司会者の富田満牧師は「開会の辞」で、「皇統連綿という無比の歴史に意味があり、日本人の誇りはここにある。キリストの十字架の精神こそ滅私奉公という精神に最も近い」と趣旨を語っています。今泉真幸牧師は、「二千六百年の昔に、神武の御門が大和の国をはじめ、皇国の基をすえたまいしことを感謝し奉る。爾来二千六百年の間、列聖相継いで皇国を知らしめ給い、大八洲(おおやしま)の民草(たみくさ)広く深くその御恩に与かりしことを感謝し奉る。将士に一死報国の精神をあたえ、真にあなたの息子息女となることを得しめ給え。
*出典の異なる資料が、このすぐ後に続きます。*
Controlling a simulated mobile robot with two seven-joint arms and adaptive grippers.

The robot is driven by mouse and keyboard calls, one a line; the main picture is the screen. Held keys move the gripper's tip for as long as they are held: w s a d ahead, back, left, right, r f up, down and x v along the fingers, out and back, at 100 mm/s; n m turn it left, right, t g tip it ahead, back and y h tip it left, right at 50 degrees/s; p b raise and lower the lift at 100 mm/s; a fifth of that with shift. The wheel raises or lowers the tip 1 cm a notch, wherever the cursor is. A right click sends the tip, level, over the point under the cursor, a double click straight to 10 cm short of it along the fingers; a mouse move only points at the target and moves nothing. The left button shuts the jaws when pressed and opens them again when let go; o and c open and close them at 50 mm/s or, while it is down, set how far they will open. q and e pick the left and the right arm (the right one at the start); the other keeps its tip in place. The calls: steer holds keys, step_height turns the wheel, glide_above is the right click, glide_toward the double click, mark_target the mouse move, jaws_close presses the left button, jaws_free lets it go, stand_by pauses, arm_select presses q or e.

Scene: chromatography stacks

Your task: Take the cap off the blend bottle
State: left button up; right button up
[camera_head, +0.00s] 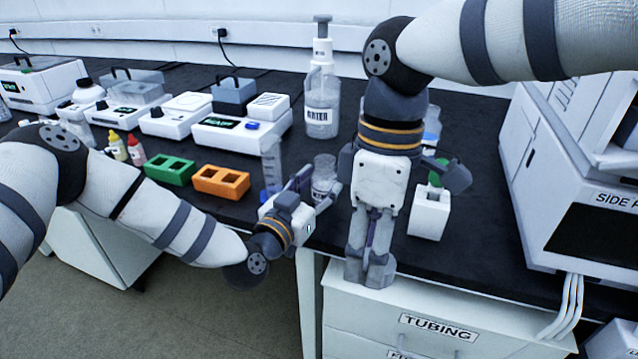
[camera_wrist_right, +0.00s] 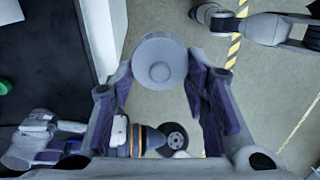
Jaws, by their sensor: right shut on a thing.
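My right gripper (camera_head: 370,278) points down in front of the bench edge. It is shut on a round grey cap (camera_wrist_right: 160,62), seen from above between the fingers in the right wrist view. A small clear bottle (camera_head: 324,168) with a partly hidden label stands near the bench's front edge; I cannot read its name in full. My left gripper (camera_head: 318,193) is low beside this bottle, its fingers spread on either side of it. I cannot tell whether they press on it. It also shows in the right wrist view (camera_wrist_right: 45,142).
A water bottle (camera_head: 321,105) stands behind. Orange (camera_head: 220,182) and green (camera_head: 170,170) racks sit left of a clear cylinder (camera_head: 271,165). A white holder (camera_head: 429,214) stands right of my right gripper. A large instrument (camera_head: 580,170) fills the right side. Drawers (camera_head: 440,325) lie below the bench.

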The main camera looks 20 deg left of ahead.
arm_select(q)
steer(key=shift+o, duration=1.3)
斯くすることに由って大君の赤子(せきし)にふさわしい者とし、皇国の民草としての忠誠を全うさせてくださるように。」と祈り、千葉勇五郎牧師も「一心一体祖国の使命達成のために、御国建設の為に、我らの身も魂も尽くすことをゆるしてくださるように。新しき天と新しき地を地上に実現する者となることができるように。」と祈りました。ここでのキリスト教信仰は、本来の信仰から「大東亜戦争のために役に立つ信仰」へと歪めたもので、教会自身が国の遂行する目的のために有用な教会へと変容し、戦争に貢献する精神性を養うための信仰に自ら迎合したことに他なりません。再び戦争を遂行しようとする国や社会の動きの中、教会の信仰がまたもや「国の戦争遂行のために役に立つ信仰」へと歪める道を歩むのか、それとも「国や他の何ものにも利用されず他の何ものにも依存せず、神の言葉にだけ立つ独立した信仰」を守り続けるのかが問われます。歴史の反省に立ち、どのような時にも神の言葉にだけ立つ教会となることが、今日の教会形成と宣教の重要な課題です。
同時に教会は、政府が再び戦争準備のために宗教を利用しないよう、政教分離原則を空文にしようとする動向に注視し警告し続け、教会の信仰が時の動向に利用されず、自らの信仰を歪めないことと深い関係にあるものとして、見張りの役目を果たし続けなければなりません。